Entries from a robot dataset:
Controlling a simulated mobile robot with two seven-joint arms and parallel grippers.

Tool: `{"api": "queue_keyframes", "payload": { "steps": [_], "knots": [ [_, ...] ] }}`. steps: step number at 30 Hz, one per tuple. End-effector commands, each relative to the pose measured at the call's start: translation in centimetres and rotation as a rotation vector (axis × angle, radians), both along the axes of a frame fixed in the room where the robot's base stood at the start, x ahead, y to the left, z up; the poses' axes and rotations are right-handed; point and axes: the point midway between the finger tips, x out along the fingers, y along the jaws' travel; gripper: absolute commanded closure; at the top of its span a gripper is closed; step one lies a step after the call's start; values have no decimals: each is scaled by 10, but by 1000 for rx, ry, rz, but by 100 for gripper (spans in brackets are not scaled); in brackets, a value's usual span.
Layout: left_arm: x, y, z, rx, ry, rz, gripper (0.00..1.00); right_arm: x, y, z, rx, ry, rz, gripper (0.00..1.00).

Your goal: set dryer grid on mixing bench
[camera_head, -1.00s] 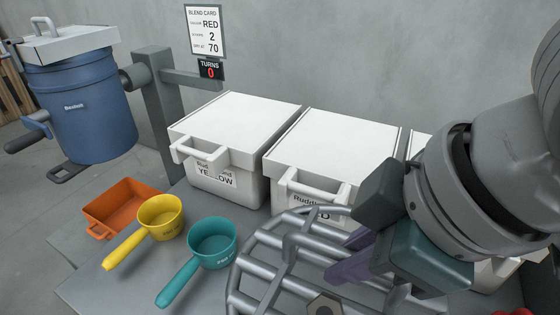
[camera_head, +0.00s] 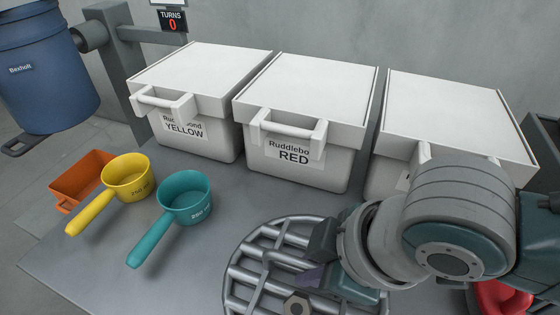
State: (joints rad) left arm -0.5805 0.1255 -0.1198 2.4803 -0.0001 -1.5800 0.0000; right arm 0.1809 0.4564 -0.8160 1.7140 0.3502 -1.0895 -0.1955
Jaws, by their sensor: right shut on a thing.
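The dryer grid (camera_head: 262,272) is a round grey metal grate of crossing bars. It shows low in the middle of the head view, over the grey mixing bench (camera_head: 120,262). It looks roughly flat; I cannot tell whether it touches the bench top. My right gripper (camera_head: 312,262) is at the grid's right side, shut on it, with the fingers partly hidden by my wrist. The wrist and arm cover the grid's right part. My left gripper is out of view.
White lidded bins stand behind, a yellow-labelled one (camera_head: 195,75), a red-labelled one (camera_head: 305,90) and a third (camera_head: 450,105). A teal scoop (camera_head: 185,205), yellow scoop (camera_head: 127,178) and orange tray (camera_head: 75,183) lie left. A blue drum (camera_head: 45,75) hangs far left. A red thing (camera_head: 500,298) shows lower right.

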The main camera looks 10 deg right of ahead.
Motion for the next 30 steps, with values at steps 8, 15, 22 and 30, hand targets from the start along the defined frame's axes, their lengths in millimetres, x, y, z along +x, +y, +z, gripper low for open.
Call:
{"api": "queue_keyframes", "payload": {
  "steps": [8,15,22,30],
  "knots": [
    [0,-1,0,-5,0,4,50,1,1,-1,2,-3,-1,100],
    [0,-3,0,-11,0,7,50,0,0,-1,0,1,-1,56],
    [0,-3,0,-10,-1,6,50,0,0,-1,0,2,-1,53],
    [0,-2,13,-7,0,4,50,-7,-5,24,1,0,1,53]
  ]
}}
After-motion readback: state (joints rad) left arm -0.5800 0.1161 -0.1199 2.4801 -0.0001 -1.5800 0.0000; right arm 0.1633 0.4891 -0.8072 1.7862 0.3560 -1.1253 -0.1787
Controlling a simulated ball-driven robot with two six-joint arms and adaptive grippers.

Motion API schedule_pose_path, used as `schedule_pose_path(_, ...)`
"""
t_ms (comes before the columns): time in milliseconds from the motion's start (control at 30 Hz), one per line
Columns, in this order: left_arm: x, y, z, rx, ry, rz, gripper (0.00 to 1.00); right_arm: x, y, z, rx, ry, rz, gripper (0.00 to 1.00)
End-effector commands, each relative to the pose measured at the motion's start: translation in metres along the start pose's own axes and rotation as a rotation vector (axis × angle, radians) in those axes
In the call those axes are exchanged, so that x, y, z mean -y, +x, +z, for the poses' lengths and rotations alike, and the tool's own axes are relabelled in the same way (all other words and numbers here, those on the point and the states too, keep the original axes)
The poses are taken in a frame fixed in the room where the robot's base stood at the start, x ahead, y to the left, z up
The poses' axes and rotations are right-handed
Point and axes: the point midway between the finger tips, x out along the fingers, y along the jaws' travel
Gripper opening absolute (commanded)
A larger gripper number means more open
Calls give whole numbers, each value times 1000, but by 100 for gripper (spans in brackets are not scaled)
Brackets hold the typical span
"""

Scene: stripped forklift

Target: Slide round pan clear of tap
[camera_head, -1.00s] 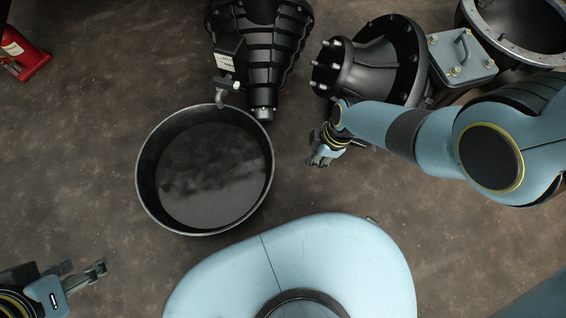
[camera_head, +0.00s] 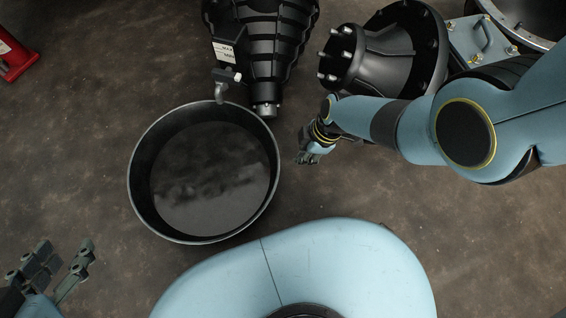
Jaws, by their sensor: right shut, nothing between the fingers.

-- Exercise brief --
Leave the pictures out and output the rest of the listing exactly.

-- Expected output --
Controlling a simulated mobile robot with two seven-joint arms and parallel grippers.

Tool: `{"api": "queue_keyframes", "payload": { "steps": [_], "knots": [ [_, ...] ] }}`. steps: step number at 30 Hz, one per tuple. End-effector commands, each relative to the pose measured at the call's start: translation in centimetres and rotation as a rotation vector (axis × angle, radians), both along the axes of a frame fixed in the room where the robot's base stood at the start, x ahead, y to the left, z up; the poses' axes and rotations are right-handed; point and axes: the point midway between the finger tips, x out along the fingers, y along the jaws' travel; gripper: absolute commanded closure; at the top of its span a gripper is closed; step one lies a step after the call's start; values have no decimals: each is scaled by 10, but by 1000 for rx, ry, rz, but by 100 for gripper (spans in brackets are not scaled); in brackets, a value's usual span.
Layout: left_arm: x, y, z, rx, ry, rz, gripper (0.00..1.00); right_arm: x, y, z, rx, ry, rz, gripper (0.00..1.00).

Your goal: set dryer grid on mixing bench
[camera_head, -1.00s] 
[camera_head, +0.00s] 
State: (joints rad) left arm -0.5805 0.1255 -0.1198 2.4803 -0.0001 -1.5800 0.0000; right arm 0.1809 0.4564 -0.8160 1.7140 0.3502 -1.0895 -0.1955
Jaws, by their sensor: right shut on a thing.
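The dryer grid (camera_head: 262,272) is a round grey metal grate of crossing bars. It shows low in the middle of the head view, over the grey mixing bench (camera_head: 120,262). It looks roughly flat; I cannot tell whether it touches the bench top. My right gripper (camera_head: 312,262) is at the grid's right side, shut on it, with the fingers partly hidden by my wrist. The wrist and arm cover the grid's right part. My left gripper is out of view.
White lidded bins stand behind, a yellow-labelled one (camera_head: 195,75), a red-labelled one (camera_head: 305,90) and a third (camera_head: 450,105). A teal scoop (camera_head: 185,205), yellow scoop (camera_head: 127,178) and orange tray (camera_head: 75,183) lie left. A blue drum (camera_head: 45,75) hangs far left. A red thing (camera_head: 500,298) shows lower right.

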The main camera looks 10 deg right of ahead.
Motion for the next 30 steps, with values at steps 8, 15, 22 and 30, hand targets from the start along the defined frame's axes, their lengths in millimetres, x, y, z along +x, +y, +z, gripper low for open.
Call:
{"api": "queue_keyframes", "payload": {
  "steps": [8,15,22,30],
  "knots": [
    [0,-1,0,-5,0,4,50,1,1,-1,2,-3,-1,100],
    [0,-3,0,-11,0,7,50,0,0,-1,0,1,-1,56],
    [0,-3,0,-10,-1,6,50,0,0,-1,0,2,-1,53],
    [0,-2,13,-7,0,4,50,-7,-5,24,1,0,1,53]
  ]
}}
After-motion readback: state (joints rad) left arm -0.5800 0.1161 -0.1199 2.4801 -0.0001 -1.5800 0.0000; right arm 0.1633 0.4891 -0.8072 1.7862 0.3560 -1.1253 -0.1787
Controlling a simulated ball-driven robot with two six-joint arms and adaptive grippers.

Motion API schedule_pose_path, used as `schedule_pose_path(_, ...)`
"""
t_ms (comes before the columns): time in milliseconds from the motion's start (control at 30 Hz), one per line
Columns, in this order: left_arm: x, y, z, rx, ry, rz, gripper (0.00 to 1.00); right_arm: x, y, z, rx, ry, rz, gripper (0.00 to 1.00)
End-effector commands, each relative to the pose measured at the motion's start: translation in metres along the start pose's own axes and rotation as a rotation vector (axis × angle, radians) in those axes
In the call those axes are exchanged, so that x, y, z mean -y, +x, +z, for the poses' lengths and rotations alike, and the tool's own axes are relabelled in the same way (all other words and numbers here, those on the point and the states too, keep the original axes)
The poses are taken in a frame fixed in the room where the robot's base stood at the start, x ahead, y to the left, z up
The poses' axes and rotations are right-handed
Point and axes: the point midway between the finger tips, x out along the fingers, y along the jaws' travel
Gripper opening absolute (commanded)
A larger gripper number means more open
Calls give whole numbers, each value times 1000, but by 100 for gripper (spans in brackets are not scaled)
Brackets hold the typical span
"""

Scene: stripped forklift

Target: Slide round pan clear of tap
[camera_head, -1.00s] 
[camera_head, +0.00s] 
Jaws, by their sensor: right shut, nothing between the fingers.

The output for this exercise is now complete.